• Saturday, June 15, 2024

UK News

UK to conduct annual English tests for migrant graduates

Nearly 30 university vice-chancellors and the National Indian Students and Alumni Association (NISAU) UK sent letters to 10 Downing Street. (Representative image: iStock)

By: Vibhuti Pathak

The UK government is proposing annual English tests for migrant graduates on the Graduate Route visa. Pending Cabinet approval, this policy aims to tighten the criteria for the visa, which currently allows international students to work in the UK for two years after graduation.

Prime Minister Rishi Sunak is also considering measures to prevent British universities from enrolling foreign students in “low-quality” postgraduate courses. This is part of broader immigration control efforts, with concerns that such courses are being used as a backdoor entry into the UK. Despite a decrease in net immigration from its peak, numbers remain significantly higher than those at the 2019 election.

The Home Office plans to address the issue of recruitment agents placing foreign students in low-paying jobs below the minimum wage, as per the Daily Mail. A government source informed The Sun that the revised scheme aims to attract only the “best and brightest” to the UK.

Potential rule changes could face opposition from senior Cabinet ministers and universities, which rely heavily on the higher fees paid by international students. Chancellor Jeremy Hunt noted that current changes to immigration rules are already reducing immigration, implying that further restrictions on student numbers may be unnecessary.

Education Secretary Gillian Keegan opposes banning foreign students from lower-quality postgraduate courses, stating, “This can’t all be about PPEs from Oxford.” The Migration Advisory Committee (MAC) recommended continuing the Graduate Route visa scheme, finding no abuse of the post-study work offer. Indians, who accounted for 42 per cent of visas from 2021 to 2023, would be most affected by any restrictions.

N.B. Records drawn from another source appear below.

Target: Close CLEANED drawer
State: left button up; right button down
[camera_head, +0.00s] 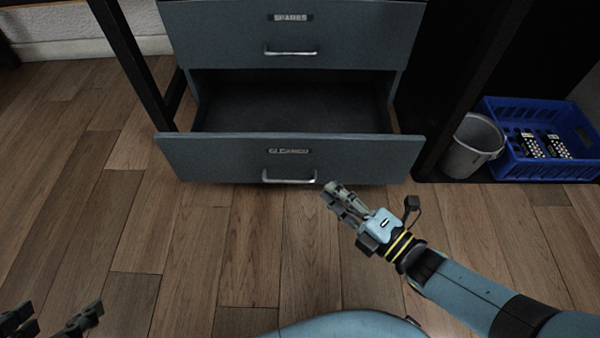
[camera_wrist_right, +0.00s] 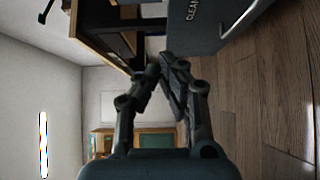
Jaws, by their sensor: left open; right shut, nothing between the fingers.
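The CLEANED drawer (camera_head: 230,155) is the lower drawer of a grey-blue cabinet and is pulled out. Its inside looks empty. Its front has a label and a silver bar handle (camera_head: 289,180). My right gripper (camera_head: 328,188) is shut and empty, close to the right end of the handle; I cannot tell whether it touches. In the right wrist view the shut fingers (camera_wrist_right: 163,65) show below the drawer front (camera_wrist_right: 207,22), which carries part of its label. My left gripper (camera_head: 50,322) is open and empty at the bottom left corner, far from the drawer.
The SPARES drawer (camera_head: 230,35) above is shut. A grey bin (camera_head: 470,147) and a blue crate (camera_head: 510,165) with several patterned items stand to the right. Dark frame legs flank the cabinet. The wooden floor (camera_head: 225,225) before the drawer is clear.

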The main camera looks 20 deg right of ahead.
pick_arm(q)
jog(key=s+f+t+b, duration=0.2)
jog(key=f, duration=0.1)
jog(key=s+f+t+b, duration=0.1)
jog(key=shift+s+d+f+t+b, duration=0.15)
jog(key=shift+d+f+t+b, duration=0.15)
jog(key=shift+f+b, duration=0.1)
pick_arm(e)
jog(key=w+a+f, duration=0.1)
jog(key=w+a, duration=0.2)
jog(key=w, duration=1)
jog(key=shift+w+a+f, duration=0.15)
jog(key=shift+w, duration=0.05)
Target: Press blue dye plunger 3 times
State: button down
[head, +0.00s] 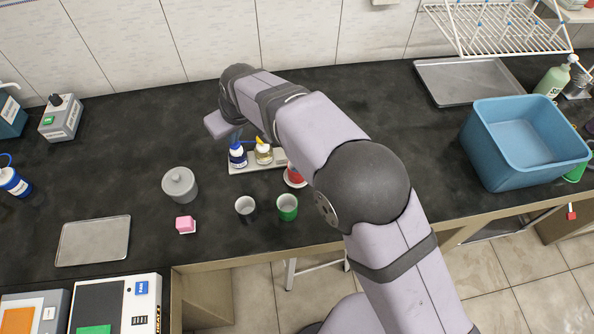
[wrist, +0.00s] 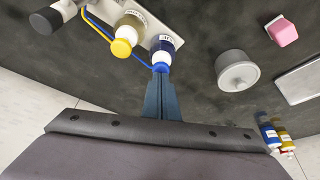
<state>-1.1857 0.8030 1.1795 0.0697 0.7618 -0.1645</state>
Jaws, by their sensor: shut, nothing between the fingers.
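The blue dye bottle (head: 237,155) stands on a light rack, beside a yellow-capped bottle (head: 263,153). In the wrist view the blue dye bottle (wrist: 166,46) has a dark blue body, a white label and a bright blue plunger top (wrist: 161,67). My gripper (wrist: 161,76) is shut and empty, its fingertips at the blue plunger top. I cannot tell whether they touch it. In the head view my arm hides most of the gripper. The yellow top (wrist: 121,48) is to the left of the fingers.
A blue basin (head: 525,140) is at right.

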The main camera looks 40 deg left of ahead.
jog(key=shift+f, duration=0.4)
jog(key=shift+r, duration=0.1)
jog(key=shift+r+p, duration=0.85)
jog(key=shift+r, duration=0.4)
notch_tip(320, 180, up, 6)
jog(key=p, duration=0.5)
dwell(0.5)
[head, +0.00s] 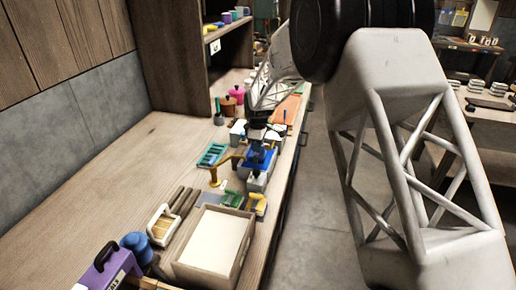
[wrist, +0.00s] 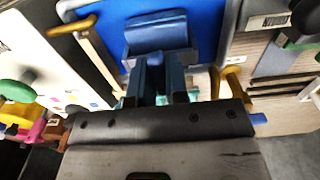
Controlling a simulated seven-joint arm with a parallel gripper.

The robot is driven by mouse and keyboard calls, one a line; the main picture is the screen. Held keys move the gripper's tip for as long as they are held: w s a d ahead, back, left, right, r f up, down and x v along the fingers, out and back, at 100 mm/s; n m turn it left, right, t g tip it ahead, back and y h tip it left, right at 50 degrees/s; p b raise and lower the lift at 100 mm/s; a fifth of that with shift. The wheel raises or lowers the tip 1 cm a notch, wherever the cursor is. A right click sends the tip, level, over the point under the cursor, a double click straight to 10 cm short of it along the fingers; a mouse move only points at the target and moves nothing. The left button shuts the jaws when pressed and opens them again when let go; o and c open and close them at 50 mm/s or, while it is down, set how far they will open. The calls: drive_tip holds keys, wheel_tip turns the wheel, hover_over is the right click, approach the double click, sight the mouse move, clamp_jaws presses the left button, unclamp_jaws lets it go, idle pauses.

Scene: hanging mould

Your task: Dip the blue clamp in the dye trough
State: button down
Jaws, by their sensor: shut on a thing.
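My gripper (head: 257,140) is over the crowded part of the bench, pointing down. In the wrist view, my gripper (wrist: 160,92) is shut on the blue clamp (wrist: 158,36), whose wide dark-blue body shows just beyond the fingers. Behind the clamp is a flat bright-blue area with pale edges, which looks like the dye trough (wrist: 205,22). In the head view bright blue (head: 264,158) shows right under my gripper, and clamp and trough are hard to tell apart there. I cannot tell whether the clamp touches the dye.
A yellow bent-arm stand (head: 222,168) and a teal rack (head: 213,154) stand left of the gripper. Green and yellow clamps (head: 232,198) lie nearer. A wooden tray with a white inside (head: 213,240) is in front. The bench's left part is clear.

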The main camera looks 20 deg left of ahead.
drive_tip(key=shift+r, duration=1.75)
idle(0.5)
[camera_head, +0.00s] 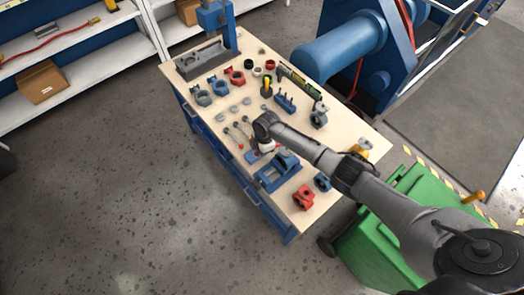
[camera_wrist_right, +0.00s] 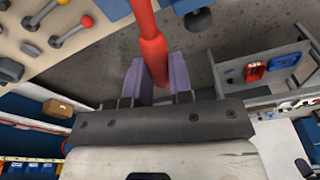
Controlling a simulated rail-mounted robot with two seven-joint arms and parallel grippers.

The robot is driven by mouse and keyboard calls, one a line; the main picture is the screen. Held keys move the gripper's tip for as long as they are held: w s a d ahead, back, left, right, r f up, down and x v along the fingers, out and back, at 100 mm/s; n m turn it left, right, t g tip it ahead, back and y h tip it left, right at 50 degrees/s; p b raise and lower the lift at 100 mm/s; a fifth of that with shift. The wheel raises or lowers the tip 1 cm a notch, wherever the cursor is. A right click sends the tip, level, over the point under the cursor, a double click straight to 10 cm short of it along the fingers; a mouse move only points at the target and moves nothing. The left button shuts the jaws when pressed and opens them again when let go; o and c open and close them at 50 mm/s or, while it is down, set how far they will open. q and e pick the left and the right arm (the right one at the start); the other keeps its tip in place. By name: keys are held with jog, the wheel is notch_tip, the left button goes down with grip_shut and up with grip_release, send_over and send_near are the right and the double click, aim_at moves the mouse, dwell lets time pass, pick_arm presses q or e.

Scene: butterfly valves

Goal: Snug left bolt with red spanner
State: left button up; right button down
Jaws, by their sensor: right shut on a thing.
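My right gripper (camera_wrist_right: 158,75) is shut on the red spanner (camera_wrist_right: 150,35), its purple finger pads on either side of the red handle. The spanner runs up out of the top of the right wrist view, so its working end is hidden there. In the head view my right arm reaches over the workbench, and the right gripper (camera_head: 265,150) is low over the bench beside the blue valve fixture (camera_head: 278,172). Only a bit of red shows near it. The left bolt cannot be made out in either view. My left gripper is not in view.
The workbench (camera_head: 325,105) holds several valve parts, including a red valve body (camera_head: 303,197) at its near end. Levers with coloured knobs (camera_wrist_right: 57,40) lie beside the gripper. A green bin (camera_head: 385,235) stands right of the bench. Open floor lies to the left.

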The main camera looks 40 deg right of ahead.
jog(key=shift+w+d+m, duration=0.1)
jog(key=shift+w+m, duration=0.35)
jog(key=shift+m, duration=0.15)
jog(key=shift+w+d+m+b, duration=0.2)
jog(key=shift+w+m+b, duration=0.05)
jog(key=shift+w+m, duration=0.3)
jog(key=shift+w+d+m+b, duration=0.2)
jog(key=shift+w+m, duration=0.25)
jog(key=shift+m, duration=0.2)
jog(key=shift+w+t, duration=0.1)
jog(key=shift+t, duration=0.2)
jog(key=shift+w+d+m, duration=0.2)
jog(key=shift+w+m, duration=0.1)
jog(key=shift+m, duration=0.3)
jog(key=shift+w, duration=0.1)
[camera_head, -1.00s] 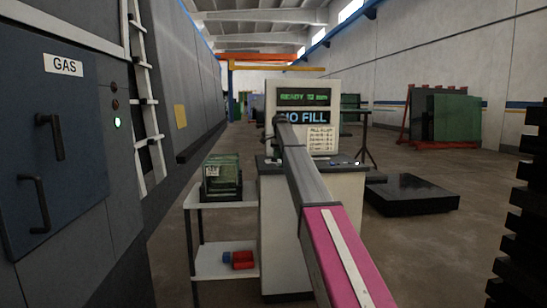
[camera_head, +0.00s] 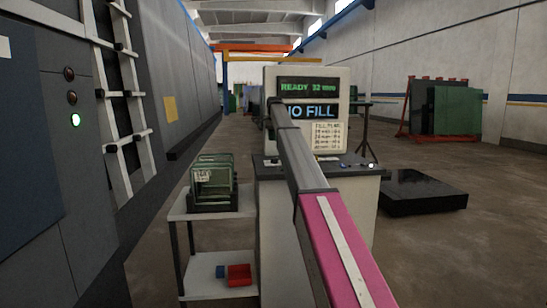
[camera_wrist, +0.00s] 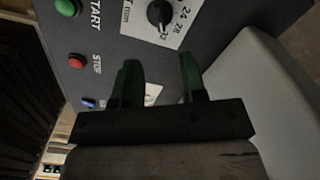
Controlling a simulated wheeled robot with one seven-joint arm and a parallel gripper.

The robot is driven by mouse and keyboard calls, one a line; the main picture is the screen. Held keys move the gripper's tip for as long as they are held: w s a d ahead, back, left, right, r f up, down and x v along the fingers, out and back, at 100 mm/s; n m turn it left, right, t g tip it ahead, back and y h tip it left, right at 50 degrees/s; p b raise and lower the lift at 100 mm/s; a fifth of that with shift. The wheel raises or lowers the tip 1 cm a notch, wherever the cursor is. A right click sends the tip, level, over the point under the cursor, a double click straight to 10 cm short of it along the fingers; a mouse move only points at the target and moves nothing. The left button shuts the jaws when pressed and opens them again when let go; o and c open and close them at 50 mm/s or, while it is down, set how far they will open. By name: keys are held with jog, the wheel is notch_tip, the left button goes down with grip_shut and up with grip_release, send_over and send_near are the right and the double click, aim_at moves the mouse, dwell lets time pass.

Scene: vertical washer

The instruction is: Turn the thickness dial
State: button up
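In the picture the dial lies just above the fingertips, and I see no contact. In the head view my arm hides the gripper and the dial. The console (camera_head: 315,200) there carries a screen (camera_head: 307,87) reading READY and 32, with NO FILL below.
In the wrist view a green START button (camera_wrist: 66,7) and a red STOP button (camera_wrist: 76,61) sit left of the dial. In the head view a cart (camera_head: 207,262) with a green rack (camera_head: 213,186) stands left of the console. A black platform (camera_head: 420,193) lies to the right.

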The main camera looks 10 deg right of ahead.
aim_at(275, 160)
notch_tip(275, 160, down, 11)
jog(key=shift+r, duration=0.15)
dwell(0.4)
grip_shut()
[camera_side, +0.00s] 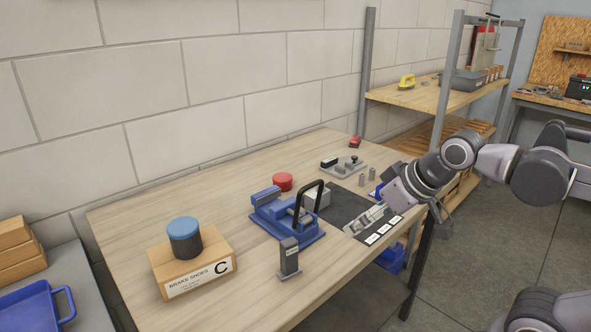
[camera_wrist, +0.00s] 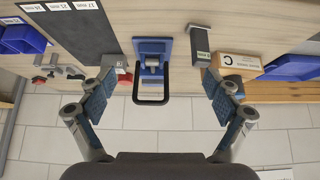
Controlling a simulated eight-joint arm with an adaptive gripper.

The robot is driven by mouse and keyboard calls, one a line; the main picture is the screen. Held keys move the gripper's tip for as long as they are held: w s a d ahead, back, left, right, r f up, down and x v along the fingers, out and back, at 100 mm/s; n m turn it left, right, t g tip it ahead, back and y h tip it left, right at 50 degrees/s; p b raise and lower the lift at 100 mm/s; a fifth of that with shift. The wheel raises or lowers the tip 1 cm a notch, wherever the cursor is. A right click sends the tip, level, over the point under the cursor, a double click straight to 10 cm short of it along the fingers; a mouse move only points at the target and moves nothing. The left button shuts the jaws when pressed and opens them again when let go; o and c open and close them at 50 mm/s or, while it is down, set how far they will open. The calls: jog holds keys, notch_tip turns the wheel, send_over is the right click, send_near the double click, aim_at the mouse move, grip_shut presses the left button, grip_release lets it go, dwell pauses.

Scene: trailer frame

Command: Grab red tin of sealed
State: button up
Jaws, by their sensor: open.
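The red tin (camera_side: 283,181) is a low round tin on the wooden table (camera_side: 150,220), behind the blue vise in the side view. In the wrist view a red patch (camera_wrist: 124,78), probably this tin, shows beside the left finger, partly covered by a grey block and the finger. My gripper (camera_wrist: 158,82) has its two fingers spread wide with nothing between them. In the side view my gripper (camera_side: 408,203) is over the right part of the table, well apart from the tin.
The blue vise (camera_side: 268,220) with a tall black handle stands in front of the tin. A brake shoes box (camera_side: 205,275) carries a blue-lidded tin (camera_side: 185,236). A small upright block (camera_side: 289,258), a clamp (camera_side: 345,167) and a dark labelled mat (camera_side: 345,203) are nearby.

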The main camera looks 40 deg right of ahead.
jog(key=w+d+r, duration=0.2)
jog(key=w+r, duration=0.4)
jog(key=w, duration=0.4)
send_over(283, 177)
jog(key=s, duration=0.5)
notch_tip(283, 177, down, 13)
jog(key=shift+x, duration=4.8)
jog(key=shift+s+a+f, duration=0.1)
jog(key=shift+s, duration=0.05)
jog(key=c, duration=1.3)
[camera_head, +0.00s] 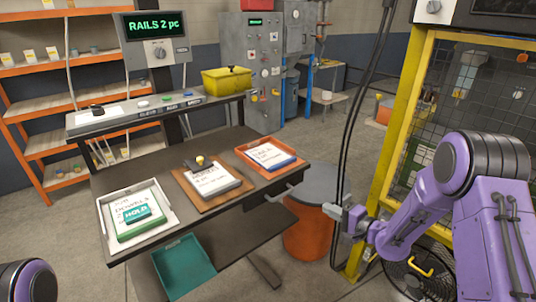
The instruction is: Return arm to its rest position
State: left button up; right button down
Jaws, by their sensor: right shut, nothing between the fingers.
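My right arm (427,205), purple with dark joints, comes in from the right and reaches left. Its grey right gripper (340,222) is shut and empty. It is to the right of the workbench, in front of the round stool-like drum, apart from the trays. Only a purple and dark part of my left arm (25,281) shows in the bottom left corner. The left gripper is out of view.
The workbench (135,165) holds a white tray (104,218), a brown board (185,185) and an orange tray (296,166), each with labelled pads. The drum (305,185) and yellow cage post (402,110) stand near my right arm. A teal bin (183,265) sits below.

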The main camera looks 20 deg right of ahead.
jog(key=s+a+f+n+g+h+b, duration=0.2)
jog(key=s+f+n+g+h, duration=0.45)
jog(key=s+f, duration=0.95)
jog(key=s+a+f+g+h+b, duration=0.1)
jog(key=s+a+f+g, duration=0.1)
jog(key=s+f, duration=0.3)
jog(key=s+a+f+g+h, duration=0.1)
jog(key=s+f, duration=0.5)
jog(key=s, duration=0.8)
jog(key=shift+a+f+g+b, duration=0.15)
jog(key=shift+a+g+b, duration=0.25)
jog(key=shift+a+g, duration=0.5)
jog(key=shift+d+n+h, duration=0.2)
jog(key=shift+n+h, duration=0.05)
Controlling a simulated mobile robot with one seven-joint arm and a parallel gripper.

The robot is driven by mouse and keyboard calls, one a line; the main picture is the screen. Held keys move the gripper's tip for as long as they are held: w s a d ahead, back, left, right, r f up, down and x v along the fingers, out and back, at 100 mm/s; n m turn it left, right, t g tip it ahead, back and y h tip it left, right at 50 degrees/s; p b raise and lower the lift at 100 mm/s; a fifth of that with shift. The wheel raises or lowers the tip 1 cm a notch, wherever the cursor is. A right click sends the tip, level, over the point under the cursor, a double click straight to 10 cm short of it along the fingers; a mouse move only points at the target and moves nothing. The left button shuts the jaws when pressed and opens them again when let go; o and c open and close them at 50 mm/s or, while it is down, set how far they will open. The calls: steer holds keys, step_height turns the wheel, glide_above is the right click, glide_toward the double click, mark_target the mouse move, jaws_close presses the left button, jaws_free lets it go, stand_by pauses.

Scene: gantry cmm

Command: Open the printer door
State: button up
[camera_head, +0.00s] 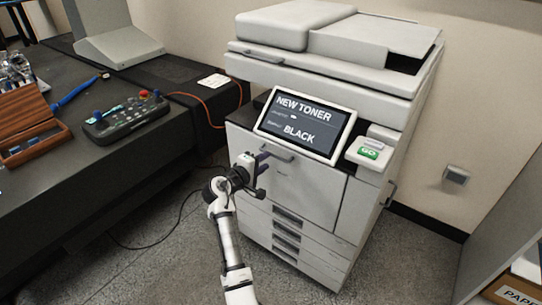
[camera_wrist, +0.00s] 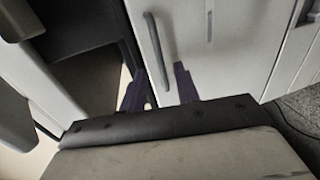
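The white printer (camera_head: 335,95) stands against the wall in the head view. Its front door (camera_head: 305,195) is a flat panel below the tilted screen and looks shut. The door's bar handle (camera_head: 277,152) runs along the upper left of the panel. My gripper (camera_head: 261,168) is in front of the door at the handle's left end. In the wrist view my gripper (camera_wrist: 160,80) is open, with two dark fingers apart. The handle (camera_wrist: 157,50) shows between and just beyond the fingertips against the door (camera_wrist: 220,50). I cannot tell whether either finger touches it.
The screen (camera_head: 306,124) reads "NEW TONER" and "BLACK". A green GO button (camera_head: 369,153) sits right of it. A dark bench (camera_head: 110,170) with a control box (camera_head: 126,115) and an open wooden case (camera_head: 30,125) stands left. Grey floor is clear in front of the printer, apart from a cable.

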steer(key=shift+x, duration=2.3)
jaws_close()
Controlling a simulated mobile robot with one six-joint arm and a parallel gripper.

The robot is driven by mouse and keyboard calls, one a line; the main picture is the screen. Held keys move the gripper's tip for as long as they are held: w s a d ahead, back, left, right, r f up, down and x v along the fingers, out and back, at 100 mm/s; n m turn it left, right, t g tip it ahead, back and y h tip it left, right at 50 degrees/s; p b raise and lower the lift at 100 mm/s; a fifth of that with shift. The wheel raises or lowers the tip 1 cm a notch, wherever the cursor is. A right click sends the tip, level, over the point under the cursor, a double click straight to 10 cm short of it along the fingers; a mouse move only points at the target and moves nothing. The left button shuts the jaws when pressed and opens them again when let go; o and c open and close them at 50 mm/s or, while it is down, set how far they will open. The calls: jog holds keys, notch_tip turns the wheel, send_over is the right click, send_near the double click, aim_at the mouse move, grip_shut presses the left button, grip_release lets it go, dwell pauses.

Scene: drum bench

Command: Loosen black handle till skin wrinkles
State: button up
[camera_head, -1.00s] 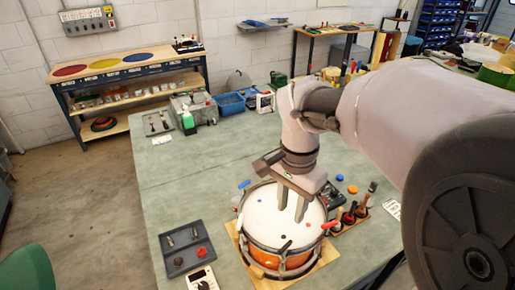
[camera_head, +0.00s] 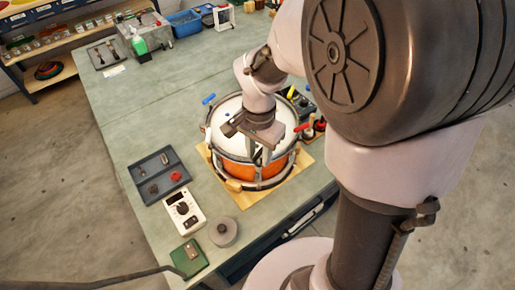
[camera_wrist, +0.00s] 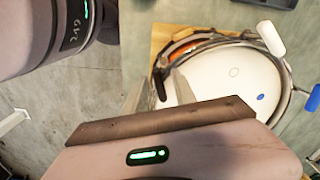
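The drum (camera_head: 236,170) has an orange shell, a metal hoop and a white skin (camera_head: 228,128); the skin also shows in the wrist view (camera_wrist: 236,85). I see no clear wrinkles on it. The black handle (camera_wrist: 160,84) sits on the rim in the wrist view, between my two fingers in the picture. My gripper (camera_head: 259,156) is over the drum's near rim, pointing down. Its fingers (camera_wrist: 160,92) are apart, with no visible contact on the handle. A blue handle (camera_head: 209,99), a red handle (camera_head: 302,127) and a white handle (camera_wrist: 270,38) also stand on the rim.
The drum rests on a wooden board (camera_head: 243,198) on the green bench. A grey tray (camera_head: 160,173), a white meter (camera_head: 184,211), a round grey item (camera_head: 223,231) and a green box (camera_head: 189,258) lie to the left and front. Tools stand right of the drum.

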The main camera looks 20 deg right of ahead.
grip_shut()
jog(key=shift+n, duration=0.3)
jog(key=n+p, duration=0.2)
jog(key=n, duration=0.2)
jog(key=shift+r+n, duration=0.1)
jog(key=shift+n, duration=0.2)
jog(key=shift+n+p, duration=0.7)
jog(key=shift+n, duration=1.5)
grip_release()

Universities and Indian student groups have urged Sunak to maintain the post-study visa offer. Nearly 30 university vice-chancellors and the National Indian Students and Alumni Association (NISAU) UK highlighted the economic benefits and the role of international students in enhancing the UK’s global educational competitiveness. “The modelling by consultancy London Economics shows that a single cohort has a net economic benefit of GBP 37 billion to the UK economy,” read the NISAU UK letter to Sunak.